== Recorded information

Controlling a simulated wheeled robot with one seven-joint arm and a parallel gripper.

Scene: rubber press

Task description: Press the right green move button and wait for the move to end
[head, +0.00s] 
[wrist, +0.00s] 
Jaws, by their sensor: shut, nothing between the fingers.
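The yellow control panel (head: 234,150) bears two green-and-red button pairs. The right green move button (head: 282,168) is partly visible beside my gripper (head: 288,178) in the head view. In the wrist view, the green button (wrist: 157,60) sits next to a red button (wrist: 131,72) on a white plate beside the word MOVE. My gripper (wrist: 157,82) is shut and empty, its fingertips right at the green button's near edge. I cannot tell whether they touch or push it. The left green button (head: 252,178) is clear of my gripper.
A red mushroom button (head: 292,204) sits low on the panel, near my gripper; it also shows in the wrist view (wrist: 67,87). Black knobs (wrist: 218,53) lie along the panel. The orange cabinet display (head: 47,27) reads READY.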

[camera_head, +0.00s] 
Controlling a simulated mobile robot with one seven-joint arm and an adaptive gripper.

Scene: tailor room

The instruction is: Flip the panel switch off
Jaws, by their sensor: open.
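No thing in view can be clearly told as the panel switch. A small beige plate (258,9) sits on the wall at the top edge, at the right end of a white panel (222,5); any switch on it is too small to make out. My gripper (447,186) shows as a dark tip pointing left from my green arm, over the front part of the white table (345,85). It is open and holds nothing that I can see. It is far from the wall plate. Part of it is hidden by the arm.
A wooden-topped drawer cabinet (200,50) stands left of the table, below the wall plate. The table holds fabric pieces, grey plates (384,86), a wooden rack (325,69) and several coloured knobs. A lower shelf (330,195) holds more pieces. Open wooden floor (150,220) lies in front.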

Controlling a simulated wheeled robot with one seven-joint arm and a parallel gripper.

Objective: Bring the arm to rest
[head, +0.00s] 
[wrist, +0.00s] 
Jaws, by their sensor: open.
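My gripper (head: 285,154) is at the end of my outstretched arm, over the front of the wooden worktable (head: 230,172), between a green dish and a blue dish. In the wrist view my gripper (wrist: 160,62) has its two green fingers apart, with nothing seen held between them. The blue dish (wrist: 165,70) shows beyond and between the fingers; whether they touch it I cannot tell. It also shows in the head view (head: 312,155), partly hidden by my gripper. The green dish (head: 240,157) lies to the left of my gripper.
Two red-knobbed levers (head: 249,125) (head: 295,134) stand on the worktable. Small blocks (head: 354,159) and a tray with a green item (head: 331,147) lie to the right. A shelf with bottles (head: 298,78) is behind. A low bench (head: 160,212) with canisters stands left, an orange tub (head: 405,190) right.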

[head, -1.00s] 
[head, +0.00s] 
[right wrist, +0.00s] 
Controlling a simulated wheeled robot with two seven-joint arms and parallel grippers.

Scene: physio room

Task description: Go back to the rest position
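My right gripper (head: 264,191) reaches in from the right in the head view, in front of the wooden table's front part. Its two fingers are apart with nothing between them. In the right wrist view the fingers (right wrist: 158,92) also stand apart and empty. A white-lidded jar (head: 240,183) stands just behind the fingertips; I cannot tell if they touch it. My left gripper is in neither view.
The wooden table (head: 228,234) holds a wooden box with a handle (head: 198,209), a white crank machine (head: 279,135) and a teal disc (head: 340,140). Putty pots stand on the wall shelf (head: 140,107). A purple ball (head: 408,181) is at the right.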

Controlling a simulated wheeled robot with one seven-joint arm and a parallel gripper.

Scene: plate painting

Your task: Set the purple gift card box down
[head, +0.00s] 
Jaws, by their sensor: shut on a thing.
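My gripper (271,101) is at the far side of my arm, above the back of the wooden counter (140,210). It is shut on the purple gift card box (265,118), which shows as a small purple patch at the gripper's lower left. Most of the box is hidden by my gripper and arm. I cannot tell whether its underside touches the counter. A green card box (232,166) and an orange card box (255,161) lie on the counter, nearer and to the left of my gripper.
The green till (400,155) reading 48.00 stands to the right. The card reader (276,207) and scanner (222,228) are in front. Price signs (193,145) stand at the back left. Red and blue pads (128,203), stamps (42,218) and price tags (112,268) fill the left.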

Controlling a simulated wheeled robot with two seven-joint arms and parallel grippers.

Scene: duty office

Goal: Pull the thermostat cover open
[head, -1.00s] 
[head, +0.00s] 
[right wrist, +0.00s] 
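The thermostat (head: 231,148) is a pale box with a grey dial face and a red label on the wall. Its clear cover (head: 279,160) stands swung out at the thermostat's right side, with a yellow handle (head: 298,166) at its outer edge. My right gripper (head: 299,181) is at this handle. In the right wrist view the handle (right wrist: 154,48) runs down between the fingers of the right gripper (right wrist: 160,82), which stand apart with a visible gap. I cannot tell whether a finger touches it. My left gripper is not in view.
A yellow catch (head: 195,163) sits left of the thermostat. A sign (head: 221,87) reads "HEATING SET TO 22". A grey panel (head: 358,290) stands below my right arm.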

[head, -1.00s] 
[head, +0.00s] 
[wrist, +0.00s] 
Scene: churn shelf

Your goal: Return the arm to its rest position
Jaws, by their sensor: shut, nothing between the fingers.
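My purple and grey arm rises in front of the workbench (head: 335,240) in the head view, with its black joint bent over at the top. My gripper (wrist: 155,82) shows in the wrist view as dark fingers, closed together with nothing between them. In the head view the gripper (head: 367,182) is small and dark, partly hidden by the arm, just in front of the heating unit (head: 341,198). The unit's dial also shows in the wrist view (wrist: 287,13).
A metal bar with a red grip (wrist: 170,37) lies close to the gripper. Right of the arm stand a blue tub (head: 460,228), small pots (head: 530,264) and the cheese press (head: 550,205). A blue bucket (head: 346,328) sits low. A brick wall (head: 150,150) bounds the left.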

====

### Written instruction
Type out the whole listing above again, exactly as it stands.

### Answer in full
Controlling a simulated wheeled robot with one seven-joint arm and a parallel gripper.

Scene: rubber press

Task description: Press the right green move button and wait for the move to end
[head, +0.00s] 
[wrist, +0.00s] 
Jaws, by their sensor: shut, nothing between the fingers.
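The yellow control panel (head: 234,150) bears two green-and-red button pairs. The right green move button (head: 282,168) is partly visible beside my gripper (head: 288,178) in the head view. In the wrist view, the green button (wrist: 157,60) sits next to a red button (wrist: 131,72) on a white plate beside the word MOVE. My gripper (wrist: 157,82) is shut and empty, its fingertips right at the green button's near edge. I cannot tell whether they touch or push it. The left green button (head: 252,178) is clear of my gripper.
A red mushroom button (head: 292,204) sits low on the panel, near my gripper; it also shows in the wrist view (wrist: 67,87). Black knobs (wrist: 218,53) lie along the panel. The orange cabinet display (head: 47,27) reads READY.

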[camera_head, +0.00s] 
Controlling a simulated mobile robot with one seven-joint arm and an adaptive gripper.

Scene: tailor room

The instruction is: Flip the panel switch off
Jaws, by their sensor: open.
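No thing in view can be clearly told as the panel switch. A small beige plate (258,9) sits on the wall at the top edge, at the right end of a white panel (222,5); any switch on it is too small to make out. My gripper (447,186) shows as a dark tip pointing left from my green arm, over the front part of the white table (345,85). It is open and holds nothing that I can see. It is far from the wall plate. Part of it is hidden by the arm.
A wooden-topped drawer cabinet (200,50) stands left of the table, below the wall plate. The table holds fabric pieces, grey plates (384,86), a wooden rack (325,69) and several coloured knobs. A lower shelf (330,195) holds more pieces. Open wooden floor (150,220) lies in front.

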Controlling a simulated wheeled robot with one seven-joint arm and a parallel gripper.

Objective: Bring the arm to rest
[head, +0.00s] 
[wrist, +0.00s] 
Jaws, by their sensor: open.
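My gripper (head: 285,154) is at the end of my outstretched arm, over the front of the wooden worktable (head: 230,172), between a green dish and a blue dish. In the wrist view my gripper (wrist: 160,62) has its two green fingers apart, with nothing seen held between them. The blue dish (wrist: 165,70) shows beyond and between the fingers; whether they touch it I cannot tell. It also shows in the head view (head: 312,155), partly hidden by my gripper. The green dish (head: 240,157) lies to the left of my gripper.
Two red-knobbed levers (head: 249,125) (head: 295,134) stand on the worktable. Small blocks (head: 354,159) and a tray with a green item (head: 331,147) lie to the right. A shelf with bottles (head: 298,78) is behind. A low bench (head: 160,212) with canisters stands left, an orange tub (head: 405,190) right.

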[head, -1.00s] 
[head, +0.00s] 
[right wrist, +0.00s] 
Controlling a simulated wheeled robot with two seven-joint arms and parallel grippers.

Scene: physio room

Task description: Go back to the rest position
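My right gripper (head: 264,191) reaches in from the right in the head view, in front of the wooden table's front part. Its two fingers are apart with nothing between them. In the right wrist view the fingers (right wrist: 158,92) also stand apart and empty. A white-lidded jar (head: 240,183) stands just behind the fingertips; I cannot tell if they touch it. My left gripper is in neither view.
The wooden table (head: 228,234) holds a wooden box with a handle (head: 198,209), a white crank machine (head: 279,135) and a teal disc (head: 340,140). Putty pots stand on the wall shelf (head: 140,107). A purple ball (head: 408,181) is at the right.

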Controlling a simulated wheeled robot with one seven-joint arm and a parallel gripper.

Scene: plate painting

Your task: Set the purple gift card box down
[head, +0.00s] 
Jaws, by their sensor: shut on a thing.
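My gripper (271,101) is at the far side of my arm, above the back of the wooden counter (140,210). It is shut on the purple gift card box (265,118), which shows as a small purple patch at the gripper's lower left. Most of the box is hidden by my gripper and arm. I cannot tell whether its underside touches the counter. A green card box (232,166) and an orange card box (255,161) lie on the counter, nearer and to the left of my gripper.
The green till (400,155) reading 48.00 stands to the right. The card reader (276,207) and scanner (222,228) are in front. Price signs (193,145) stand at the back left. Red and blue pads (128,203), stamps (42,218) and price tags (112,268) fill the left.

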Controlling a simulated wheeled robot with two seven-joint arms and parallel grippers.

Scene: duty office

Goal: Pull the thermostat cover open
[head, -1.00s] 
[head, +0.00s] 
[right wrist, +0.00s] 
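The thermostat (head: 231,148) is a pale box with a grey dial face and a red label on the wall. Its clear cover (head: 279,160) stands swung out at the thermostat's right side, with a yellow handle (head: 298,166) at its outer edge. My right gripper (head: 299,181) is at this handle. In the right wrist view the handle (right wrist: 154,48) runs down between the fingers of the right gripper (right wrist: 160,82), which stand apart with a visible gap. I cannot tell whether a finger touches it. My left gripper is not in view.
A yellow catch (head: 195,163) sits left of the thermostat. A sign (head: 221,87) reads "HEATING SET TO 22". A grey panel (head: 358,290) stands below my right arm.

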[head, -1.00s] 
[head, +0.00s] 
[wrist, +0.00s] 
Scene: churn shelf

Your goal: Return the arm to its rest position
Jaws, by their sensor: shut, nothing between the fingers.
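My purple and grey arm rises in front of the workbench (head: 335,240) in the head view, with its black joint bent over at the top. My gripper (wrist: 155,82) shows in the wrist view as dark fingers, closed together with nothing between them. In the head view the gripper (head: 367,182) is small and dark, partly hidden by the arm, just in front of the heating unit (head: 341,198). The unit's dial also shows in the wrist view (wrist: 287,13).
A metal bar with a red grip (wrist: 170,37) lies close to the gripper. Right of the arm stand a blue tub (head: 460,228), small pots (head: 530,264) and the cheese press (head: 550,205). A blue bucket (head: 346,328) sits low. A brick wall (head: 150,150) bounds the left.

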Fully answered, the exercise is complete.